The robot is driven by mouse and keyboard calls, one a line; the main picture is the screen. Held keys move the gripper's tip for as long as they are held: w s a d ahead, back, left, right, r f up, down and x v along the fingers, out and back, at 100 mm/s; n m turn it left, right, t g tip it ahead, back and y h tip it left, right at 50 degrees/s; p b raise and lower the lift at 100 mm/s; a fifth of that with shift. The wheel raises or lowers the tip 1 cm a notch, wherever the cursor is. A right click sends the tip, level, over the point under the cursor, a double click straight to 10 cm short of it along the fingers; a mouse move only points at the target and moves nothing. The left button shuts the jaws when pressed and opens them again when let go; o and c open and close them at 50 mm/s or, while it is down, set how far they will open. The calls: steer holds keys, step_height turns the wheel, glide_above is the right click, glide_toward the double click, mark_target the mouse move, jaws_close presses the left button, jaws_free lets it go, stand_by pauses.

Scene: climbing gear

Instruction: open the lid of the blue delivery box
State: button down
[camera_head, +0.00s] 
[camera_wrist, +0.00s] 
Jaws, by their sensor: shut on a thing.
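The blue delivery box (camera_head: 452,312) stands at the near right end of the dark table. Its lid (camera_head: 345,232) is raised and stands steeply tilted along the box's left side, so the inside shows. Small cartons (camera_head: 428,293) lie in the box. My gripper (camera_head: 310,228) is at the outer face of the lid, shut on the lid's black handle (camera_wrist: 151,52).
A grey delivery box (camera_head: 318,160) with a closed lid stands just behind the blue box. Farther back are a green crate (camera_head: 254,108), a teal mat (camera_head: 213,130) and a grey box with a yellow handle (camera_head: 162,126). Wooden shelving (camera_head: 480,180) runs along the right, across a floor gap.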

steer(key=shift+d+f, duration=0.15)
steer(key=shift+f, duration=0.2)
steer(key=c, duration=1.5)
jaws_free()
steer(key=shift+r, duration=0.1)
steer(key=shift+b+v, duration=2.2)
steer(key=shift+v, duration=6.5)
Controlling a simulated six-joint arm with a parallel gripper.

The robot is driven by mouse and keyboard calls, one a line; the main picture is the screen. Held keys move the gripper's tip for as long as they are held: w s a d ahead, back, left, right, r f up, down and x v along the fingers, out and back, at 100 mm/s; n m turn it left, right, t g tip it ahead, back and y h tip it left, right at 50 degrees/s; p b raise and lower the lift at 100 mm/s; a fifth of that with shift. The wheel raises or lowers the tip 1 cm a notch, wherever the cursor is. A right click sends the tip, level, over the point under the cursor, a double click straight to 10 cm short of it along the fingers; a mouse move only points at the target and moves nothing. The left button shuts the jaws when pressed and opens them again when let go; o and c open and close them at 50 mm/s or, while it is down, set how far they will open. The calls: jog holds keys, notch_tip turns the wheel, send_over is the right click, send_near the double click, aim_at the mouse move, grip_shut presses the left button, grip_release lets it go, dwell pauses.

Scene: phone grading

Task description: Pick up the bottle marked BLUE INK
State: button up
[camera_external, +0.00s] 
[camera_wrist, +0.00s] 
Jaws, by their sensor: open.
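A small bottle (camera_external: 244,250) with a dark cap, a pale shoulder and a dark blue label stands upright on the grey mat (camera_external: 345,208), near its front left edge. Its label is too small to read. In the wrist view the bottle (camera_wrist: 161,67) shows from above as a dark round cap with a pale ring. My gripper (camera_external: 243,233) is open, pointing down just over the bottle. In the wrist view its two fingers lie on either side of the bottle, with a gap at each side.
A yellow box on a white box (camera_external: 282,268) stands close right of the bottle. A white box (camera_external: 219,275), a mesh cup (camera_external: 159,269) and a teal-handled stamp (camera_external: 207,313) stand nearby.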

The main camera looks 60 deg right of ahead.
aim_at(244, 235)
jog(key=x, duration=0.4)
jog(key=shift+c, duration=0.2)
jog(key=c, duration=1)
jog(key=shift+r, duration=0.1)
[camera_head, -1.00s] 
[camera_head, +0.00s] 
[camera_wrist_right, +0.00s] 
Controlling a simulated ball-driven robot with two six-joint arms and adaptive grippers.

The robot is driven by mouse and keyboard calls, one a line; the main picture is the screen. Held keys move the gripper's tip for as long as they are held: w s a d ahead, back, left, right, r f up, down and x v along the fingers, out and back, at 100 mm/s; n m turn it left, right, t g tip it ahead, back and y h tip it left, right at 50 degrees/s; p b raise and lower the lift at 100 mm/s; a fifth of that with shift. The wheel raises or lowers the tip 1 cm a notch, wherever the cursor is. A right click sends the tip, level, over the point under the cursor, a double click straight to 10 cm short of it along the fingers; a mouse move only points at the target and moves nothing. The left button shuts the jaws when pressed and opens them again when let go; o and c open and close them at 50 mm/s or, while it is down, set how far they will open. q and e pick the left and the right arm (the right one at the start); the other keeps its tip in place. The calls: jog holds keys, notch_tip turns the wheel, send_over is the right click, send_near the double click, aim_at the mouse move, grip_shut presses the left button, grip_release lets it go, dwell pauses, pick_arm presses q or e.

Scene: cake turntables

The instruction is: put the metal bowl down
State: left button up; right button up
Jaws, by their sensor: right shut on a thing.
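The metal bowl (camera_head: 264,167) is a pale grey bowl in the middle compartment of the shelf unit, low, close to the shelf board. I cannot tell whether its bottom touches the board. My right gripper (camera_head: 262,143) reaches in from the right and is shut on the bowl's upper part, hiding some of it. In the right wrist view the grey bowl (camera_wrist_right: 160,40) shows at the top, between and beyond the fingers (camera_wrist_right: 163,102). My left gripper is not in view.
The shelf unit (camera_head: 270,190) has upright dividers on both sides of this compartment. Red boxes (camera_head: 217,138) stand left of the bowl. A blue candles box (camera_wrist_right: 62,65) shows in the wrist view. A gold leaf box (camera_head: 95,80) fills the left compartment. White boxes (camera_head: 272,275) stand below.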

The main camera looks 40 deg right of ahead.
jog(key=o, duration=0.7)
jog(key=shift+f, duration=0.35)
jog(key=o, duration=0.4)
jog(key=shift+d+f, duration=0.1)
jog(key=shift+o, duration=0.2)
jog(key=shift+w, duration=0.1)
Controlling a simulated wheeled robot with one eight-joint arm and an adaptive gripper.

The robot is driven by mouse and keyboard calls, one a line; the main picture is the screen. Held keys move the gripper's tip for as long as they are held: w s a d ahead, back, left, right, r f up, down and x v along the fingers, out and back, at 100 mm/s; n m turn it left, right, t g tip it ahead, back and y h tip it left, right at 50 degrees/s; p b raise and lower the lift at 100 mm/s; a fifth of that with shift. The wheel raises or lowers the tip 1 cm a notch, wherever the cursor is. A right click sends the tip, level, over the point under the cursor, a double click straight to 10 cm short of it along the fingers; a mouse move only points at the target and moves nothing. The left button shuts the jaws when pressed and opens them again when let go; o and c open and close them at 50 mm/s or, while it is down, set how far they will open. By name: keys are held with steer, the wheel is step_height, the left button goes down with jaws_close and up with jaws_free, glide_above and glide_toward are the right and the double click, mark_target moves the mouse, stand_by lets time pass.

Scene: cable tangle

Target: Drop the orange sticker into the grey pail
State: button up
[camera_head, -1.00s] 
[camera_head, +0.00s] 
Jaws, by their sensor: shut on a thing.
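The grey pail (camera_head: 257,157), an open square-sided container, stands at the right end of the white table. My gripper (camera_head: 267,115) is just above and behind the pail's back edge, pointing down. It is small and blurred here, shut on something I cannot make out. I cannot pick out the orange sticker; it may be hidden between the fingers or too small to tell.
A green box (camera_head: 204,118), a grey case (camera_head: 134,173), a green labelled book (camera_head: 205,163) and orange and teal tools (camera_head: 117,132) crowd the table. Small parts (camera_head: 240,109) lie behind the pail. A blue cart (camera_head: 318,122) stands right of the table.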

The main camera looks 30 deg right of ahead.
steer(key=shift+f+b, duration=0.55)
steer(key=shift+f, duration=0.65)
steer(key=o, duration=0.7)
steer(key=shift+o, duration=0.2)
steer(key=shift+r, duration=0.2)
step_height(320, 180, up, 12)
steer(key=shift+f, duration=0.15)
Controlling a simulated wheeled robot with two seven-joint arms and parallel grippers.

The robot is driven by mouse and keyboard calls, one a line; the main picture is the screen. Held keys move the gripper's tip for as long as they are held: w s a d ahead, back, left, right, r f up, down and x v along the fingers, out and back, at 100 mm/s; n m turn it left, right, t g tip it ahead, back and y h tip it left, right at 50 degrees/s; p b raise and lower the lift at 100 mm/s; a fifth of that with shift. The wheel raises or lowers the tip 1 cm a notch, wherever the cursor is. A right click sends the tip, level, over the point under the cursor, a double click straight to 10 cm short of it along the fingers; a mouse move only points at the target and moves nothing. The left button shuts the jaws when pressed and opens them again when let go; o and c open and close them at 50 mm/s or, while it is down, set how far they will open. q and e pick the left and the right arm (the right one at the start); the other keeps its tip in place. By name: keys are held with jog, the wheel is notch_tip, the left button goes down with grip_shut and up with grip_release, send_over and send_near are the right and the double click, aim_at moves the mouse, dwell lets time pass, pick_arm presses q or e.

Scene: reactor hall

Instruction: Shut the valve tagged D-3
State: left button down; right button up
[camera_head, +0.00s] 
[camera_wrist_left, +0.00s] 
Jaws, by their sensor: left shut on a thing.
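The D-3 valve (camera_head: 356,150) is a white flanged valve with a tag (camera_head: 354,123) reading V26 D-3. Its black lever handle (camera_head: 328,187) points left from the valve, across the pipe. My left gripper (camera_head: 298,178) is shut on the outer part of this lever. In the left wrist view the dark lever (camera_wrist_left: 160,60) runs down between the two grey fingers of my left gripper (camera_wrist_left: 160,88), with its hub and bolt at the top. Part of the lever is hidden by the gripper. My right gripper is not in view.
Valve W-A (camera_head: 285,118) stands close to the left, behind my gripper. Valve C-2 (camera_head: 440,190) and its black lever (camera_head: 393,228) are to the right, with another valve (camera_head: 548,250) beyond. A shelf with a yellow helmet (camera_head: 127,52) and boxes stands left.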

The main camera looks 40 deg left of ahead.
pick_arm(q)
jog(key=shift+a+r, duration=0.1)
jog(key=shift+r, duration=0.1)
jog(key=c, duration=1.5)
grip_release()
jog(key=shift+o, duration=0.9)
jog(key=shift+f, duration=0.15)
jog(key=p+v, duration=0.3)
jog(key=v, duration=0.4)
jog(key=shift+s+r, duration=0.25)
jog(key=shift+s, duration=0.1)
- - -
*EXERCISE OBJECTIVE*
Of the lines in the records, determine how many contain the word "Controlling", and report that number alone.

*OUTPUT BELOW*
4